Problem to solve: Repeat exactly, and only, the lines below starting at the line that contains "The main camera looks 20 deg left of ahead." and ending at the line that contains "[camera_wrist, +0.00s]", inclusive of both.

Exercise data:
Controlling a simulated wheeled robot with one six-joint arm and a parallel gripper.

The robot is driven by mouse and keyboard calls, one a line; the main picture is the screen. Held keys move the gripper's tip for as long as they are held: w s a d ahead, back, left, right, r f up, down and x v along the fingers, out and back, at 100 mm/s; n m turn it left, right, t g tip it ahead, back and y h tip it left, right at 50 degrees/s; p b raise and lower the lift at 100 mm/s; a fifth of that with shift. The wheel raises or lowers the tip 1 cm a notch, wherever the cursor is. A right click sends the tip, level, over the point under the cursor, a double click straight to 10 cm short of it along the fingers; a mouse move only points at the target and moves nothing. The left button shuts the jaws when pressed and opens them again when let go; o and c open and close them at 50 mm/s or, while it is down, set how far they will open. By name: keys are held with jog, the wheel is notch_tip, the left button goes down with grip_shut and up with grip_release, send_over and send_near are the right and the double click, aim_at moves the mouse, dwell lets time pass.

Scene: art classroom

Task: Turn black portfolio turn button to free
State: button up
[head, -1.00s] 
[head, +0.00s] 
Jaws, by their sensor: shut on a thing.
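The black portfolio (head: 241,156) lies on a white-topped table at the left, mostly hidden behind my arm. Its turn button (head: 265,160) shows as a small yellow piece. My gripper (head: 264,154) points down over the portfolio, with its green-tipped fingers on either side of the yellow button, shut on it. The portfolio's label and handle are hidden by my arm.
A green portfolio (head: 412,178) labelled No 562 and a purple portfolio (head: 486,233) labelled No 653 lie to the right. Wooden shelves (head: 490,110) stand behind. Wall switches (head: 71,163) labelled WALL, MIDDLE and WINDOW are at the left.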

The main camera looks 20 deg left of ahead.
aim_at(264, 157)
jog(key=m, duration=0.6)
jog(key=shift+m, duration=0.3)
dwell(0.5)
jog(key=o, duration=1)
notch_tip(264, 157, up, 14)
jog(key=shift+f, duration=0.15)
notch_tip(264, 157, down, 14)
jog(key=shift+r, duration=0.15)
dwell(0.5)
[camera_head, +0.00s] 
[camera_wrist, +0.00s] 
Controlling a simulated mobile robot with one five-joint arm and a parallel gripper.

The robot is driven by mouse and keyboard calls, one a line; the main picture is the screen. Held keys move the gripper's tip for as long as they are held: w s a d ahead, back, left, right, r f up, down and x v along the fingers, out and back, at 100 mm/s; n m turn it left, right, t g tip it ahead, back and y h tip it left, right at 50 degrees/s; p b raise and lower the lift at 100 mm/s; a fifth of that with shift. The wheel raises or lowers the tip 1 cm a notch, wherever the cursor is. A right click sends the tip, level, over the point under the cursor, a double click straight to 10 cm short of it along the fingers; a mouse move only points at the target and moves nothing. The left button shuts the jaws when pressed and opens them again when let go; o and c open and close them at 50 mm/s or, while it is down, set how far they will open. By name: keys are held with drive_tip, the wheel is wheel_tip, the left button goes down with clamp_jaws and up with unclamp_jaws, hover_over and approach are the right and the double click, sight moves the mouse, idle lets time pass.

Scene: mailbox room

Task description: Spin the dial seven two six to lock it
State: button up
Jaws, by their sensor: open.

Task answer:
The main camera looks 20 deg left of ahead.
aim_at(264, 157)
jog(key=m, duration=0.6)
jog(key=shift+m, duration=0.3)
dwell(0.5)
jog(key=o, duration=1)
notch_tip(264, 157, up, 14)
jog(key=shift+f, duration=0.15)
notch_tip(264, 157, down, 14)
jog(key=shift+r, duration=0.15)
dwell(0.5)
[camera_head, +0.00s] 
[camera_wrist, +0.00s] 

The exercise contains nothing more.